Prime Minister Nouri al-Maliki had promised to crush the militias that have effectively ruled Basra for nearly three years. The U.S. military launched air strikes in the city to back the Iraqi effort.

But the ferocious response by the Mahdi Army, including rocket fire on the U.S.-controlled Green Zone and attacks throughout the Shiite south, caught the Iraqi government by surprise and sent officials scrambling for a way out of the crisis.

With gunmen again off the streets, a round-the-clock curfew imposed in Baghdad last week was lifted yesterday, except in Sadr City and two other Shiite neighborhoods. Streets of the capital buzzed with traffic and commerce.

Several rockets or mortars slammed yesterday into the Green Zone, the nerve center of the American mission in Iraq. The U.S. Embassy said there no reports of serious injuries. At least two Americans working for the U.S. government were killed in Green Zone attacks last week.

An American soldier was killed yesterday by a roadside bomb in northeastern Baghdad, the U.S. military said without specifying whether the attack occurred in a Shiite or Sunni area.

Also yesterday, Tahseen al-Sheikhly, a well-known civilian spokesman for the Baghdad security operation who was kidnapped Thursday, was released in the capital, said a police officer who spoke on condition of anonymity because he was not authorized to disclose the information. The Baghdad military spokesman's office confirmed the release without providing further details.

Fighting in the south helped make March the deadliest month for Iraqis since last summer, according to figures compiled by the Associated Press.

At least 1,247 Iraqis - civilians and security personnel - had been killed as of yesterday, according to figures compiled from police and U.S. military reports. The figure was nearly double the tally for February and the biggest monthly toll since August, when 1,956 people died violently.

In ordering his militia to stop fighting, Sadr also demanded concessions from the Iraqi government, including an end to the "illegal raids and arrests" of his followers and the release of all detainees who have not been convicted of any offenses.

Sadrists in Basra complained that police were still conducting raids in the area last night and that their followers might start carrying weapons again for self-defense.

Government spokesman Ali al-Dabbagh welcomed Sadr's decision but told reporters yesterday that no political group was above the law. Sadr's supporters believed the security crackdown in Basra was aimed at weakening their movement before provincial elections this fall.

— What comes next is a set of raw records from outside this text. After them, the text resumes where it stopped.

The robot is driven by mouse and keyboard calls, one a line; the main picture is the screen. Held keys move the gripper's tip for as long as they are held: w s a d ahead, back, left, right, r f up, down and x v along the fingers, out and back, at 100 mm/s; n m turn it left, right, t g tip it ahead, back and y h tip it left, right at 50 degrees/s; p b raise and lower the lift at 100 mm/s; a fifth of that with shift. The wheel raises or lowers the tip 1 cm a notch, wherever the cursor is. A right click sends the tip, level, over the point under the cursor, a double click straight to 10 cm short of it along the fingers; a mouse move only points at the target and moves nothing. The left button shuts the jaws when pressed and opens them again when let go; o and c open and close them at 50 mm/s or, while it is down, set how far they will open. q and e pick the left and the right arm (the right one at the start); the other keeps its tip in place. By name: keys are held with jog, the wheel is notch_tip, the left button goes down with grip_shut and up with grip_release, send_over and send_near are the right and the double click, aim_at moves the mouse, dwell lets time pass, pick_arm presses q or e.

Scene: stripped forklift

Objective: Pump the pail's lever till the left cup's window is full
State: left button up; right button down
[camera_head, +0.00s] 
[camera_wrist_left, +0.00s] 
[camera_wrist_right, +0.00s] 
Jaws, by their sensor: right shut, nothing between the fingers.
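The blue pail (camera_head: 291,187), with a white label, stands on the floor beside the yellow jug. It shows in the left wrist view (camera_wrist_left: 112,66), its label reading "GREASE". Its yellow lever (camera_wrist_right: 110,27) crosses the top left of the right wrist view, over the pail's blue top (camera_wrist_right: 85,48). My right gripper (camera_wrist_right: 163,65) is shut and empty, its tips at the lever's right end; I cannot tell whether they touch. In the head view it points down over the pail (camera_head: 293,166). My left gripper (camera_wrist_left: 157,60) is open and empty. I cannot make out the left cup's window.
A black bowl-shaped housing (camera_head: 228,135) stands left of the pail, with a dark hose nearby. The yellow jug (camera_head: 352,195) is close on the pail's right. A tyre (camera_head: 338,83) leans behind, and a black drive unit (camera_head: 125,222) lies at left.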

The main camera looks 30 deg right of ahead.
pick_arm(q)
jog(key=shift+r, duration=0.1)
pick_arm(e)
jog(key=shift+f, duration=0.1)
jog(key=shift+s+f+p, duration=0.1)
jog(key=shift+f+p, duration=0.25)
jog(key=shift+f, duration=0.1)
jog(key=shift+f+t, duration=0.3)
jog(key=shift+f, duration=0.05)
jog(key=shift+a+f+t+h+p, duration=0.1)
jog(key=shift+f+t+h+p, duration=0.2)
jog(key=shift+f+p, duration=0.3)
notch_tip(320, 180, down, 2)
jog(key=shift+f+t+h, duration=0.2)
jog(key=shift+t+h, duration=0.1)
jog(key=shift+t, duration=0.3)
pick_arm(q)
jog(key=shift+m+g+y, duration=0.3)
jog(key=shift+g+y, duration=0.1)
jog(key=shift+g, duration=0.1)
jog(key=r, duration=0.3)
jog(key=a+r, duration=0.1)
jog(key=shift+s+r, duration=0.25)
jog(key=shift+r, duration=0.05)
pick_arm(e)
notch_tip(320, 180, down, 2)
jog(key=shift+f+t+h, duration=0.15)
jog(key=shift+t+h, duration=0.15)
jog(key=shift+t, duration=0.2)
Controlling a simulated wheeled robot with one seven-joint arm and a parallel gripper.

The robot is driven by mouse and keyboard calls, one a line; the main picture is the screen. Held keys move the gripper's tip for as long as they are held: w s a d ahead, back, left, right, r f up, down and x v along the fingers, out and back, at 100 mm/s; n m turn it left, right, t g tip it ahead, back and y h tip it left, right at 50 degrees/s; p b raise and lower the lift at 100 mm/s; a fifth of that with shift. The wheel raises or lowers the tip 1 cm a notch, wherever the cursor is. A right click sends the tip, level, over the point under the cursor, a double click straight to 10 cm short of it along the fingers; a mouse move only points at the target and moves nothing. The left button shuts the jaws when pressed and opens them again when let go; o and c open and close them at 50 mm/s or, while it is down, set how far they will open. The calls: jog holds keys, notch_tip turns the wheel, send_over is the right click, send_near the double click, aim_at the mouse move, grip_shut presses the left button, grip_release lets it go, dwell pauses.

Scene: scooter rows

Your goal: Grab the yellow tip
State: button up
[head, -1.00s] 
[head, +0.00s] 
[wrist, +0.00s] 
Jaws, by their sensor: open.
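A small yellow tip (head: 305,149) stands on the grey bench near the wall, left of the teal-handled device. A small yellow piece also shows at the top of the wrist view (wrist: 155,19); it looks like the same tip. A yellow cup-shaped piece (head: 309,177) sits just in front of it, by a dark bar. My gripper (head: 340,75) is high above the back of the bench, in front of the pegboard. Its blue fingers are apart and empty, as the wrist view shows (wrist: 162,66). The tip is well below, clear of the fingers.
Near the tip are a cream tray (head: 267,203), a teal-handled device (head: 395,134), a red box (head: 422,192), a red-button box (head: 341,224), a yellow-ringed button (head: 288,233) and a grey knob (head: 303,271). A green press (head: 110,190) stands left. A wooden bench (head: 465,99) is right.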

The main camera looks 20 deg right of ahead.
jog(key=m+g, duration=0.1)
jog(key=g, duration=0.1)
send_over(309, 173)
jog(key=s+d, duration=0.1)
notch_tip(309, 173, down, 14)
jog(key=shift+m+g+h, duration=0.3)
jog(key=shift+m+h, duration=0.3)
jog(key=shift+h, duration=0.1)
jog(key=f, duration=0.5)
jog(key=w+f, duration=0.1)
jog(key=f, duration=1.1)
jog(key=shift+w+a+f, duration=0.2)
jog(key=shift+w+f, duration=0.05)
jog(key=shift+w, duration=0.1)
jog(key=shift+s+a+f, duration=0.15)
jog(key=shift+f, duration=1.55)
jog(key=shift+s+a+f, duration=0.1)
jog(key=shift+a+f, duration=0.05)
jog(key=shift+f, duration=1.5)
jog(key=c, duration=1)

U.S. and Iraqi officials insisted the operation was directed at criminals and rogue militiamen - some allegedly linked to Iran - but not against the Sadrist movement, which controls 30 of the 275 seats in the national parliament.

But well-informed Iraqi political officials said the Iranians played a key role in working out the peace deal, boosting the Islamic Republic's influence among the majority Shiite community. The officials spoke on condition of anonymity because of the sensitivity of the information.